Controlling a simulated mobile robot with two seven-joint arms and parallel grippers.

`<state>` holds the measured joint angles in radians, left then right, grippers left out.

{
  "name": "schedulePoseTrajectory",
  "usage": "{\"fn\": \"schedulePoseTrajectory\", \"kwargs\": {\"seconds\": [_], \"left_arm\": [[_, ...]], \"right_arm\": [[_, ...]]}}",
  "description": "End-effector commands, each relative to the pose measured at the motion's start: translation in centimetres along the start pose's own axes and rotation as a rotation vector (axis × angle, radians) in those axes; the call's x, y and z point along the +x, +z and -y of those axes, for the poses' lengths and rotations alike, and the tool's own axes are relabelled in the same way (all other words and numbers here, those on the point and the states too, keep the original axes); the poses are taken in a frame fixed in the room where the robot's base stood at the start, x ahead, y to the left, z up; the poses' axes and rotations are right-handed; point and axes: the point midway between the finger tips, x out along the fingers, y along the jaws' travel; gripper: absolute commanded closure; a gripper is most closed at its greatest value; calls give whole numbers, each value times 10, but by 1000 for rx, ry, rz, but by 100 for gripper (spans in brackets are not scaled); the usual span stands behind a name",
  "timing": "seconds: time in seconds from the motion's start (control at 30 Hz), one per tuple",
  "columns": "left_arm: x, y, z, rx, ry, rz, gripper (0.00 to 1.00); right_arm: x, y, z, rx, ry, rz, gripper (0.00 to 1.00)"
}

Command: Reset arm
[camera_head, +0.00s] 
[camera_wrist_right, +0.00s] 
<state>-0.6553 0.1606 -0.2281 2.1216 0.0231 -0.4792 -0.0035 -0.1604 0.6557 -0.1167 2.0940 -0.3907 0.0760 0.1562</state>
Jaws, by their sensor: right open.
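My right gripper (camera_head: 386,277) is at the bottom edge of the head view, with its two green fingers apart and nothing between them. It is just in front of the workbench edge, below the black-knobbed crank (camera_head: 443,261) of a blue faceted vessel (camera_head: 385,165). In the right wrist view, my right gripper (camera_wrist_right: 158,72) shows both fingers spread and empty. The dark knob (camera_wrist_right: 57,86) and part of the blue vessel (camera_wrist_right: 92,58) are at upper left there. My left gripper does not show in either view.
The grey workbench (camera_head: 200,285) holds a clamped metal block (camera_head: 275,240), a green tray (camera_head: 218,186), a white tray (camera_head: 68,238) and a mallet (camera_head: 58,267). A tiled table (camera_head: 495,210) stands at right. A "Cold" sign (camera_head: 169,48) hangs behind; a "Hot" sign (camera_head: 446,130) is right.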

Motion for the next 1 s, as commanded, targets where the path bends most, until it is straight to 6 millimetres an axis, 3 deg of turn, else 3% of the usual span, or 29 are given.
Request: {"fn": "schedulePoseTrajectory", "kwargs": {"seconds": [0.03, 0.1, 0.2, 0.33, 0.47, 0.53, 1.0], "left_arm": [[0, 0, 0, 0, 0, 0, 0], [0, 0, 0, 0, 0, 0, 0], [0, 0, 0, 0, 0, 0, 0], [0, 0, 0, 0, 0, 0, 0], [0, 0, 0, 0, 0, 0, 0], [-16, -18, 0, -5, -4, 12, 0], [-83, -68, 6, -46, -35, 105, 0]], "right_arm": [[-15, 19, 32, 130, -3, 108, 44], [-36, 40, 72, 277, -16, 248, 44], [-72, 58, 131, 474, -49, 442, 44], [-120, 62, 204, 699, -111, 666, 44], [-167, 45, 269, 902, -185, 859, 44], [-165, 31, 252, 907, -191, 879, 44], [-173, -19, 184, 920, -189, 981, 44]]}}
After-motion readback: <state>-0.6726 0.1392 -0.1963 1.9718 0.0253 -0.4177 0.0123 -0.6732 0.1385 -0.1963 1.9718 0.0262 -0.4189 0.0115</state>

=-=-=

Stated task: Set down, word for word, only the lines running from the line with "Jaws, by their sensor: right open." to the last line of the listing above. Both of those lines belong in your answer.

Correct answer:
Jaws, by their sensor: right open.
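My right gripper (camera_head: 386,277) is at the bottom edge of the head view, with its two green fingers apart and nothing between them. It is just in front of the workbench edge, below the black-knobbed crank (camera_head: 443,261) of a blue faceted vessel (camera_head: 385,165). In the right wrist view, my right gripper (camera_wrist_right: 158,72) shows both fingers spread and empty. The dark knob (camera_wrist_right: 57,86) and part of the blue vessel (camera_wrist_right: 92,58) are at upper left there. My left gripper does not show in either view.
The grey workbench (camera_head: 200,285) holds a clamped metal block (camera_head: 275,240), a green tray (camera_head: 218,186), a white tray (camera_head: 68,238) and a mallet (camera_head: 58,267). A tiled table (camera_head: 495,210) stands at right. A "Cold" sign (camera_head: 169,48) hangs behind; a "Hot" sign (camera_head: 446,130) is right.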

Motion for the next 1 s, as commanded, targets where the path bends most, until it is straight to 6 millimetres an axis, 3 deg of turn, else 3% of the usual span, or 29 are given.
Request: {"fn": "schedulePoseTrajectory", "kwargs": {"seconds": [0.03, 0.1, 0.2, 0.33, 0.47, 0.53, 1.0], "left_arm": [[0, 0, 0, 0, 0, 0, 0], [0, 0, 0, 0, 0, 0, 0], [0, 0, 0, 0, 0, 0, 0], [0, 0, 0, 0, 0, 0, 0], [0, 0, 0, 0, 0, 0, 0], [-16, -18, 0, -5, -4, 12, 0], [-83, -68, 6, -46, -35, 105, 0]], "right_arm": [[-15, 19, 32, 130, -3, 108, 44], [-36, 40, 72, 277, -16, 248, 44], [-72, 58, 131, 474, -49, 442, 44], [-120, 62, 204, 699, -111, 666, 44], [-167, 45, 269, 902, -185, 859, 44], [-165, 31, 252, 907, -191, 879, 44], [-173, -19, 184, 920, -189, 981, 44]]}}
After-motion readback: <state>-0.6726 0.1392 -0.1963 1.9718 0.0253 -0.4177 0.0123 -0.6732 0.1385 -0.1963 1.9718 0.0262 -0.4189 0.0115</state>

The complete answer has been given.